Tech teams-up with Nobel laureate to measure potential flooding, issue warnings
Coastal Risk Consulting in Florida is bringing together technology with Nobel-winning thinking to warn homeowners about their level of risk to flooding.
The geospatial data and analytics firm, which picked up two gongs at the Annual American Business Awards last year, has now set up floodscores.com where residents can find out how likely their home is to be flooded in the coming years.
The company has employed a host of academics in order to maintain integrity in their data and approach. Most notably, Dr. Brian J. Soden, who was Lead Author for the Intergovernmental Panel on Climate Change which shared the 2007 Nobel Peace Prize with former Vice President Al Gore.
This comes after Nature reported that sea levels could rise by six feet by 2100, and off the back of that Zillow calculated that over 900,000 Florida homes could become submerged. But while this poses a risk homeowners will need to be concerned well before sea level rises.
Floodscores.com “tells you a coastal property’s risk of flooding from tidal and storm surges, heavy rainfall, wind, and groundwater inundation, today and into the future.”
This is step one, but the website will use its technology to help homeowners with the broader effects of climate change with “detailed full-color maps and an in-depth, customized look at your property’s vulnerability to climate dangers.”
And the point is not to stop there, but to effect change with guidance for “those with a high flood-risk score in considering products and solutions to help reduce their property’s risk of flooding.”
There is a certain level of denial in Florida over climate change, however the state is also characteristically chimerical on the issue, having also taken out 1.8 million policies from the state-run National Flood Insurance Program, according to The Economist.

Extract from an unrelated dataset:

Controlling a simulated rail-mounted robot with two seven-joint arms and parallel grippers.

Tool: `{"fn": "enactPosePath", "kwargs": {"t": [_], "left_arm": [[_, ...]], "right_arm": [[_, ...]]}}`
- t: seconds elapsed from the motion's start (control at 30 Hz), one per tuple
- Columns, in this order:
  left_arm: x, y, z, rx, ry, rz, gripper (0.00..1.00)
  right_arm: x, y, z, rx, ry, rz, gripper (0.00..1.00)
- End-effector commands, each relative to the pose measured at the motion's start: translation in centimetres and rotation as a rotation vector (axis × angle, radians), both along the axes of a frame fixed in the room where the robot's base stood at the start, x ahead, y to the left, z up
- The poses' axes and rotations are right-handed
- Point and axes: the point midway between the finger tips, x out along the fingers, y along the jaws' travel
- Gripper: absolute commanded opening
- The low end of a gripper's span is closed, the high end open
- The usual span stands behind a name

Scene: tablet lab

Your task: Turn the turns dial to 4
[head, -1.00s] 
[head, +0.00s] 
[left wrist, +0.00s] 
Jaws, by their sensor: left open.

The consultancy’s president, Albert Slap, told the Miami Herald, “It has been a challenge for our startup to bring to these markets a fuller understanding of the benefits of property specific, flood and climate risk modeling.”
And that, really, seems to be the point. With Trump pulling out of the Paris Agreement on climate change and partly elected on a climate change-denying platform, it’s always been difficult for scientists to connect with the public on the topic. It involves forces which ironically seem too big for humans to tamper with, but require counter-tampering on a scale so large progress seems improbable. All the while the threats to any given person feel intangible and distant.
Perhaps technology like this will not only help people prepare but also connect people with a potential reality worth putting effort into avoiding.